Sunday: I went to a careers event at my department. I took a sandwich I’d made at home for lunch and there were some free snacks there, too.
On my way home I bought two packs of vegan jam doughnuts that were reduced from 80p to 34p (rude not to) and went to a friend’s place for dinner. We went out for some drinks and then went back to hers and played Cards Against Humanity. Unfortunately, I’m not as good at that as I am managing my budgets..!
Food: £0.68 – everything but the donuts I made myself or my friend made for us.
Remaining weekly budget: -£3.41
THIS WEEK'S ACTUAL SPEND
Rent (incl. utilities): £250
Going out and eating out: £14
ACTUAL SPEND: £308.41
PREDICTED SPEND: £305
OVERSPEND OF WEEKLY BUDGET: £3.41
“You’re right – city life can be really expensive, so you’re doing really well finding creative ways to eat cheaply while also developing what sound like some impressive cookery skills!
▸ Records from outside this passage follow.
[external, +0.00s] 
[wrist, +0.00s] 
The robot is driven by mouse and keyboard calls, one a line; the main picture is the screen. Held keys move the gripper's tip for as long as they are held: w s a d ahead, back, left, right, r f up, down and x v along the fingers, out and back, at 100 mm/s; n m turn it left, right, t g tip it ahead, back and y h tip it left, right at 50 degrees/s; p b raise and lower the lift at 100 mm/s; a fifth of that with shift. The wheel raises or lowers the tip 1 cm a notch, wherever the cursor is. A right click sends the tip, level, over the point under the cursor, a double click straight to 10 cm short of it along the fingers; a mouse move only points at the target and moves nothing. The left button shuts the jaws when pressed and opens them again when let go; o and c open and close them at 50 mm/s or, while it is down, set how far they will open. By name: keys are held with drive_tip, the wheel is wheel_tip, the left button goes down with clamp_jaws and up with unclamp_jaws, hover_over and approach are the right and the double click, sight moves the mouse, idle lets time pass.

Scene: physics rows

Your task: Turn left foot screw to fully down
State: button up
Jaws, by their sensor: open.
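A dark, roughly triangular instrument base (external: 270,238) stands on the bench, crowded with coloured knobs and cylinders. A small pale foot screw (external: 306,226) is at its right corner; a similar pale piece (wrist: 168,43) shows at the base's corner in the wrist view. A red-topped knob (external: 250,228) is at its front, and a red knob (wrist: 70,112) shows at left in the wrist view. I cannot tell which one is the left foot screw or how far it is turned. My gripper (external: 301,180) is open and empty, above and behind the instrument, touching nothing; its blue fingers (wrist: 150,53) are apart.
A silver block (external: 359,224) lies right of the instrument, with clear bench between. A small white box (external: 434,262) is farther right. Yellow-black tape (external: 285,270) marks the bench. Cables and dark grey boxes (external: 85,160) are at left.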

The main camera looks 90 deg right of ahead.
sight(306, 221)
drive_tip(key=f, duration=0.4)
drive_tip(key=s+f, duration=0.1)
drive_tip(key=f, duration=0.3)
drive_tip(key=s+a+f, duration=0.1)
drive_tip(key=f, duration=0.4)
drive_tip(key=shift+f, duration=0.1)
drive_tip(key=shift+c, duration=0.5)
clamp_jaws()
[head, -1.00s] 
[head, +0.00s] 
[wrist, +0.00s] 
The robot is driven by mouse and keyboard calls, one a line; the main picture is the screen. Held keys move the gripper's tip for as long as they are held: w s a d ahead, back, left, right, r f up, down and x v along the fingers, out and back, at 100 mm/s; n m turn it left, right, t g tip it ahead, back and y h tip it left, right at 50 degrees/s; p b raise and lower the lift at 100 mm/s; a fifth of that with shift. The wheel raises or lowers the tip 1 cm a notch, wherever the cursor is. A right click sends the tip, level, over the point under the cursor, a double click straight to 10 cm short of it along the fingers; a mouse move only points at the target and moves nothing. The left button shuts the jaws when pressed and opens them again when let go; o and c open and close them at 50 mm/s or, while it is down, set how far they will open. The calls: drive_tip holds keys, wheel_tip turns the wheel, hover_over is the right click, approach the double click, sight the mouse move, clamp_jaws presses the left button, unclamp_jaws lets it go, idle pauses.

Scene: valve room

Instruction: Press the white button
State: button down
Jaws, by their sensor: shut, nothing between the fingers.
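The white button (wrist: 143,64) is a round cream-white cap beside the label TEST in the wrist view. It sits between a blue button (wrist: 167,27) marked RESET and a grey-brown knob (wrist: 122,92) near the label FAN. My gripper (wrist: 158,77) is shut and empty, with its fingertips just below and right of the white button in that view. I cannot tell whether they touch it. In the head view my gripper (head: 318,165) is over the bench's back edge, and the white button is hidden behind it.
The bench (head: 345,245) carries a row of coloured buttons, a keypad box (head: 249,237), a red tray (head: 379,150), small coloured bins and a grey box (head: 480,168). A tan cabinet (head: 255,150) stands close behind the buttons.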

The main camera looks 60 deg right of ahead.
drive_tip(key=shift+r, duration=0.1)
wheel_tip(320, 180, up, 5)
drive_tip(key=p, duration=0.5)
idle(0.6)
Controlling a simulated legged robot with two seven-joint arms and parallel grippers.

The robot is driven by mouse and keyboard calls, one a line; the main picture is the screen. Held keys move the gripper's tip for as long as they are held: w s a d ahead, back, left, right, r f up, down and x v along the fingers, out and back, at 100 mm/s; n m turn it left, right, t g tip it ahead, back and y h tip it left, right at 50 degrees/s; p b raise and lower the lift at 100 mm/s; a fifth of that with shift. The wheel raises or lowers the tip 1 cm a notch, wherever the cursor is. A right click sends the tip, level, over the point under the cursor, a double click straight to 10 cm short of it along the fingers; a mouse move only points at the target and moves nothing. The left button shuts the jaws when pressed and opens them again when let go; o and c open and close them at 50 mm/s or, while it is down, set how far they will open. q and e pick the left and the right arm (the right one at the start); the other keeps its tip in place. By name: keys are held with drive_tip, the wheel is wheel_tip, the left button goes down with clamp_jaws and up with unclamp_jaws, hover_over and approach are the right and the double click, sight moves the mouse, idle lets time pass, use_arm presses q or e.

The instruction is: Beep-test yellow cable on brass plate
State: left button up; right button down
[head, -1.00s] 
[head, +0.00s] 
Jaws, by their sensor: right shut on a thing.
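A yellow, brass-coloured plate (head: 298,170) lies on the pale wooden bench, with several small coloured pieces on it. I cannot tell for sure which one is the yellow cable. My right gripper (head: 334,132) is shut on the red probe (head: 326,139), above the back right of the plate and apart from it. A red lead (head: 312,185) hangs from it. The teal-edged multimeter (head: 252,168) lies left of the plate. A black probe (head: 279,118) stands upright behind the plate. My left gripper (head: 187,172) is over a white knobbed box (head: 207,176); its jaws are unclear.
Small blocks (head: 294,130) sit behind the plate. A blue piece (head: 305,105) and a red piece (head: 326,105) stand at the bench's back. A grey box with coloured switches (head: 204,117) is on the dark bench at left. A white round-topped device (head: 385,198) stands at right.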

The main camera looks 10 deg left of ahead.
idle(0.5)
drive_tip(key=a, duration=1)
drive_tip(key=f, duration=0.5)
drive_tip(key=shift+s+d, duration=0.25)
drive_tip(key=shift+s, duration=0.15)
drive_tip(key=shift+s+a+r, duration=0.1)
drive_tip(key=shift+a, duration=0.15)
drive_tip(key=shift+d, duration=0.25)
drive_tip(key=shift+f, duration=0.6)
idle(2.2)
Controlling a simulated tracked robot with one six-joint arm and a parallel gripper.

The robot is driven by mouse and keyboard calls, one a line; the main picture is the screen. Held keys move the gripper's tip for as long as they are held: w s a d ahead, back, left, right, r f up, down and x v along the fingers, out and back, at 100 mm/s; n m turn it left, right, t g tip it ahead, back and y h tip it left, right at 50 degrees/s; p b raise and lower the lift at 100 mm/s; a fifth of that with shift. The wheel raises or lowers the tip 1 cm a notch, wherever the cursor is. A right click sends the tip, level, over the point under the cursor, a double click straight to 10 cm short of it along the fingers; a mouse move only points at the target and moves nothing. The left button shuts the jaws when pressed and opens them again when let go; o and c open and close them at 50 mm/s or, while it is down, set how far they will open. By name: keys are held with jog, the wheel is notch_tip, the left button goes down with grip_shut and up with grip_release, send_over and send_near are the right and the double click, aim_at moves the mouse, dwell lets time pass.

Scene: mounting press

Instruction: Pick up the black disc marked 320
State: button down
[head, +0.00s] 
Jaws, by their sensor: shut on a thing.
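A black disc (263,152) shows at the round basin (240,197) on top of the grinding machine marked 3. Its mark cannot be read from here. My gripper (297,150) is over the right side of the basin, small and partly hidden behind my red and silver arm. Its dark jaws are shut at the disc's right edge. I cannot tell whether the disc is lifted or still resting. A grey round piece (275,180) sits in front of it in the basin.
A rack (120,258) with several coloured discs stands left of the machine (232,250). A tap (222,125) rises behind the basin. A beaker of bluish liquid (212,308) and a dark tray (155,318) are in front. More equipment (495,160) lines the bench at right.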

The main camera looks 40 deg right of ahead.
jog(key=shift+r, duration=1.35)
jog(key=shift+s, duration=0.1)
As you say, visiting the supermarket an hour or so before it closes is the prime time because that’s when they discount products that are close to their sell-by date, so maybe next week you could try and buy more then and slightly less of the more expensive, specialist ingredients to bring you back on budget? Just remember to freeze what you can once you get your groceries home!”
Set yourself a monthly budget for each category of your spending. I slightly overspent on food this week because I topped up some of my bulk grocery shopping – but that means I won’t have to buy those things next week, so it all evens out.
Don’t worry if your spending does fluctuate. Mine does, as does my relationship with money. I try to remember that managing money isn’t just about numbers, but also how I feel about it – whether it’s helping me achieve my goals or impeding them.
Remember, it’s ok if there are hiccups along the way. But if you’re struggling to manage your money, reach out – whether to your uni’s Student Funding Advisory or friends and family. Don’t be afraid to talk about money: it’s the best way to learn.